Schema (0.3 and Prior)

  • provider (required) - The provider with which the user authenticated (e.g. 'twitter' or 'facebook')
  • uid (required) - An identifier unique to the given provider, such as a Twitter user ID. Should be stored as a string.
  • user_info (required) - A hash containing information about the user
    • name (required) - The best display name known to the strategy. Usually a concatenation of first and last name, but may also be an arbitrary designator or nickname from some systems
    • email - The e-mail of the authenticating user. Should be provided if at all possible (but some sites such as Twitter do not provide this information)
    • nickname - The username of an authenticating user (such as your @-name from Twitter or GitHub account name)
    • first_name
    • last_name
    • location - The general location of the user, usually a city and state.

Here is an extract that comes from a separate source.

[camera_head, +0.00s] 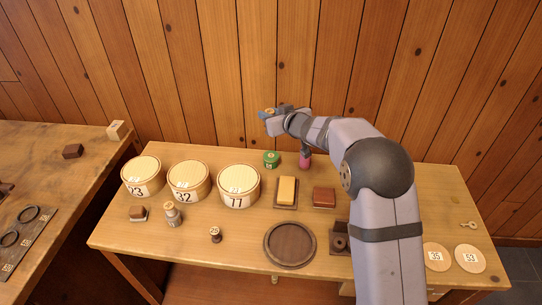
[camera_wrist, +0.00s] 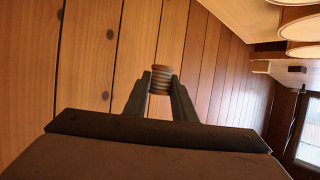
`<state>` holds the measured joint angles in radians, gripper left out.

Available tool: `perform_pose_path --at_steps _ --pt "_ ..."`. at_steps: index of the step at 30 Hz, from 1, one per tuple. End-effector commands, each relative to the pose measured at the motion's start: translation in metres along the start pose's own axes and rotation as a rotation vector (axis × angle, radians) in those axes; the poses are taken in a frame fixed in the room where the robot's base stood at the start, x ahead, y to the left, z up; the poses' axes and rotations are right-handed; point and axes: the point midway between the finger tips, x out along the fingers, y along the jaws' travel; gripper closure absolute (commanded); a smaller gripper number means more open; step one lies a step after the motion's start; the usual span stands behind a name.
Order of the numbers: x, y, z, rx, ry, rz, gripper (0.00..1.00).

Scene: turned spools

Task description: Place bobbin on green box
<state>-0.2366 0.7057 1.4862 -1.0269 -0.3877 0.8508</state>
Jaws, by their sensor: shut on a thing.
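My gripper (camera_head: 269,115) is up in front of the wood-plank wall, above the back part of the table. In the wrist view its two fingers (camera_wrist: 161,88) are shut on a small ribbed bobbin (camera_wrist: 160,78), brown with a greyish band. A little of the bobbin (camera_head: 269,111) shows at the gripper in the head view.
Round pale boxes (camera_head: 239,186) stand left of the green box. A pink-based object (camera_head: 305,161) stands close on its right. In front are a yellow block on a dark base (camera_head: 276,205), a red-brown block (camera_head: 324,197), a round dark tray (camera_head: 291,263) and a small labelled spool (camera_head: 215,235).

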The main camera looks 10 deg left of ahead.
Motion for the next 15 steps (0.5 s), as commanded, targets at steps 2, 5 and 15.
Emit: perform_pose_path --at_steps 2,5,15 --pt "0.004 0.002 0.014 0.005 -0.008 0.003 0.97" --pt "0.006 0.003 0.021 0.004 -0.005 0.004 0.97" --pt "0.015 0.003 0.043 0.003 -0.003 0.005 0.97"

    • description - A short description of the authenticating user.
    • image - A URL representing a profile image of the authenticating user. Where possible, should be specified to a square, roughly 50x50 pixel image.
    • phone - The telephone number of the authenticating user (no formatting is enforced).
    • urls - A hash containing key value pairs of an identifier for the website and its URL. For instance, an entry could be "Blog" => "http://intridea.com/blog"
  • credentials - If the authenticating service provides some kind of access token or other credentials upon authentication, these are passed through here.
    • token - Supplied by OAuth and OAuth 2.0 providers, the access token.
    • secret - Supplied by OAuth providers, the access token secret.
  • extra - Contains extra information returned from the authentication provider. May be in provider-specific formats.